Your career spans executive leadership, consulting, authorship, and media. How have these diverse experiences shaped your approach to mentoring the next generation of Black women leaders who are determined to create lasting change?
I have held executive seats inside major institutions and advised more than 247 organizations across nearly every industry. I have been the only Black woman in the room more times than I can count, and I learned to read those rooms fast.
Every seat taught me the same thing from a different angle. The rules we are handed are almost never the rules that actually govern.

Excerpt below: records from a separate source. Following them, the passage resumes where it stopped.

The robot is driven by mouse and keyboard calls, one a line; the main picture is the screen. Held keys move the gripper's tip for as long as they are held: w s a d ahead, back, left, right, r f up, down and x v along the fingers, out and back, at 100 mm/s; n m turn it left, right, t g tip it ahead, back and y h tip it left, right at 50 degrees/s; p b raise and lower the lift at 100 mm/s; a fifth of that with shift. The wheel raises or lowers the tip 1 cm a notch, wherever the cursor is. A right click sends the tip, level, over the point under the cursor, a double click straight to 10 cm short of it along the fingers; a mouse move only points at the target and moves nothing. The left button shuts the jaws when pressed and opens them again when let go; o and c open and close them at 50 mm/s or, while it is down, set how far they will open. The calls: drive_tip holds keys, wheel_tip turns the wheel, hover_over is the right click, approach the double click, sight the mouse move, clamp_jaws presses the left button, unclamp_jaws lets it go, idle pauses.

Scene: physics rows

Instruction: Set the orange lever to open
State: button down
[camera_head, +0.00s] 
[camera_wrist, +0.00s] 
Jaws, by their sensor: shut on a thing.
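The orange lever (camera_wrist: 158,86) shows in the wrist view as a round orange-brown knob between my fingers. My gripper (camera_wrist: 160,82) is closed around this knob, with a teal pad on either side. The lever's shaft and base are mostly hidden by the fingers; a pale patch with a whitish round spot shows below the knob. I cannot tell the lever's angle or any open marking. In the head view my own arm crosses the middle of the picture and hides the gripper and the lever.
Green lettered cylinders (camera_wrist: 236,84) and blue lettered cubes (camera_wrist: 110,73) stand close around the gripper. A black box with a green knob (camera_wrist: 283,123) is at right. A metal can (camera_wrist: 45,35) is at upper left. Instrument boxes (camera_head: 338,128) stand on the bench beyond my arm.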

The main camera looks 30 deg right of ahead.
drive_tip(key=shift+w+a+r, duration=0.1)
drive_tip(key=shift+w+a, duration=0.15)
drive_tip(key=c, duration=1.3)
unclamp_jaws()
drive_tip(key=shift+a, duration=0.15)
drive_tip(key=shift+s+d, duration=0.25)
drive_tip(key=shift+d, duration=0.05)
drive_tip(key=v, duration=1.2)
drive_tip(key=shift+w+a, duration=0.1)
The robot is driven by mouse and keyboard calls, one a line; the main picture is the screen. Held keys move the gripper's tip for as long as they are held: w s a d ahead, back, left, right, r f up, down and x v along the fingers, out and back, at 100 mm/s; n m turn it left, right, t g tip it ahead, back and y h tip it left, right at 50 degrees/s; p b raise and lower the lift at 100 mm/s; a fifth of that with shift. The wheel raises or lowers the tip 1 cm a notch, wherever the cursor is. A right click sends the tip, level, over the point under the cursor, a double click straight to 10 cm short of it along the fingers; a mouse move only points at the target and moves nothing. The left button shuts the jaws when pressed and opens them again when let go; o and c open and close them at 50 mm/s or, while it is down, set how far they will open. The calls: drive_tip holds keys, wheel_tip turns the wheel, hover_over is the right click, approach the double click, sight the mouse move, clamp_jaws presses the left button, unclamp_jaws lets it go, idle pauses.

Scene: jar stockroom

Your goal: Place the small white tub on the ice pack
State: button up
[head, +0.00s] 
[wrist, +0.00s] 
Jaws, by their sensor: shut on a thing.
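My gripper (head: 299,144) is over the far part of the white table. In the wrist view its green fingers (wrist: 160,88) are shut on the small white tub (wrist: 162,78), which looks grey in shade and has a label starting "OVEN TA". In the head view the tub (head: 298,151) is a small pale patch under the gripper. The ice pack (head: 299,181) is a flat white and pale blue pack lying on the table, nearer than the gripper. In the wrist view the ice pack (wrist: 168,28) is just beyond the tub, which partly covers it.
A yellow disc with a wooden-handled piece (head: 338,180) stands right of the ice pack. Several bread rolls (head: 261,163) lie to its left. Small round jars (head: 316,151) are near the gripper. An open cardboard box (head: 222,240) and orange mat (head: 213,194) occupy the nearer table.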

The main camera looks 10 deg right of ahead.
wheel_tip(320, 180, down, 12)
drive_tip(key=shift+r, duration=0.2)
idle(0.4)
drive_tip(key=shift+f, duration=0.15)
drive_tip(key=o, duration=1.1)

So I refuse to mentor from the official playbook. I give younger women the real one. What genuinely moves a career. What proximity is worth more than another credential. And the permission most of us were never given, to protect their own well-being instead of sacrificing it for a system that will not say thank you.
I will not let them start from zero the way we did. That is the entire point of the work. My experience becomes her shortcut. Her wisdom becomes the next woman’s foundation. We stop rediscovering the same fire and start building on it. That is how a lineage compounds instead of resetting.
Heart & Soul Magazine celebrates individuals who inspire purpose, resilience, and transformation. What message would you like every reader, especially Black women who are questioning their own power, to embrace after reading Revolutionary Leadership?
If you are questioning your power right now, maybe because the job ended, or the funding vanished, or the door you earned closed anyway, hear this clearly. The doubt was installed in you. It is not the truth about you.
You descend from women who built working systems inside conditions designed to defeat them. That capacity is not a hope. It is your inheritance, and no institution can lay it off.
Stop waiting to be chosen. You were already equipped.
This book is not about surviving the building someone else designed. It is about designing the next one. And they can defund the old building all they want. The blueprint for what comes next is already in your hands.